**INSTRUCTIONS TO FOLLOW:**
Everything from the line containing "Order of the" through the line containing "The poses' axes" should be repeated exactly, and nothing else from the data.

--------------------------------

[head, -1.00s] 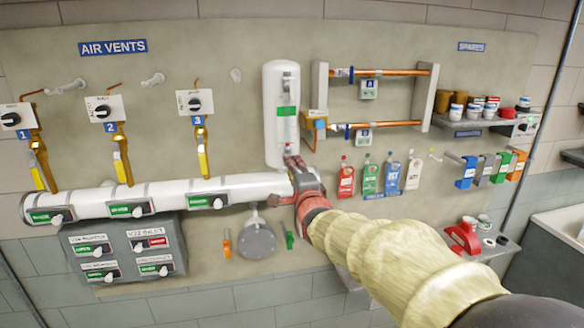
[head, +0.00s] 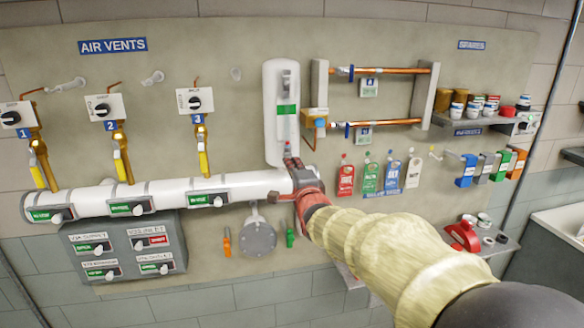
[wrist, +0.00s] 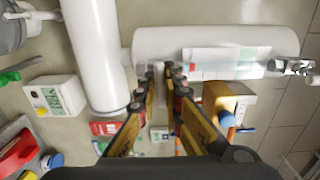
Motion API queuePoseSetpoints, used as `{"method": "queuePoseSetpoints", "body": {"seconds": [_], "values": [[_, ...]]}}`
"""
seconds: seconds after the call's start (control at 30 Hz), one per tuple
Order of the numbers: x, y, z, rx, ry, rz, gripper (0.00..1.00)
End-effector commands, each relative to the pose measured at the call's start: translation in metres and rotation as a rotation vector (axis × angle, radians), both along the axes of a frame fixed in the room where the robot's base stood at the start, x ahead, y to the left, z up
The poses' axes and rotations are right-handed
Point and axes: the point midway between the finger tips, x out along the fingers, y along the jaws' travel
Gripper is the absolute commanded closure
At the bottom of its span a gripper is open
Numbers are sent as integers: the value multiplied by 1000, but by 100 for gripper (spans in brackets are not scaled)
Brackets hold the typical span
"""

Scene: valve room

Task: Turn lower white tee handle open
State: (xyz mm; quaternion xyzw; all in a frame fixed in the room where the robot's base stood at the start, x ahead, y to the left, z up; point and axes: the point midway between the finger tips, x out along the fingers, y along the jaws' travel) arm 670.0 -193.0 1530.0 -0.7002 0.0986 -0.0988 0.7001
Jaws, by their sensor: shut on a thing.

--------------------------------

**ANSWER TO THIS PROBLEM:**
Order of the numbers: x, y, z, rx, ry, rz, gripper (0.00..1.00)
End-effector commands, each relative to the pose measured at the call's start: translation in metres and rotation as a rotation vector (axis × angle, radians), both along the axes of a frame fixed in the room where the robot's base stood at the start, x ahead, y to the left, z up
The poses' axes and rotations are right-handed

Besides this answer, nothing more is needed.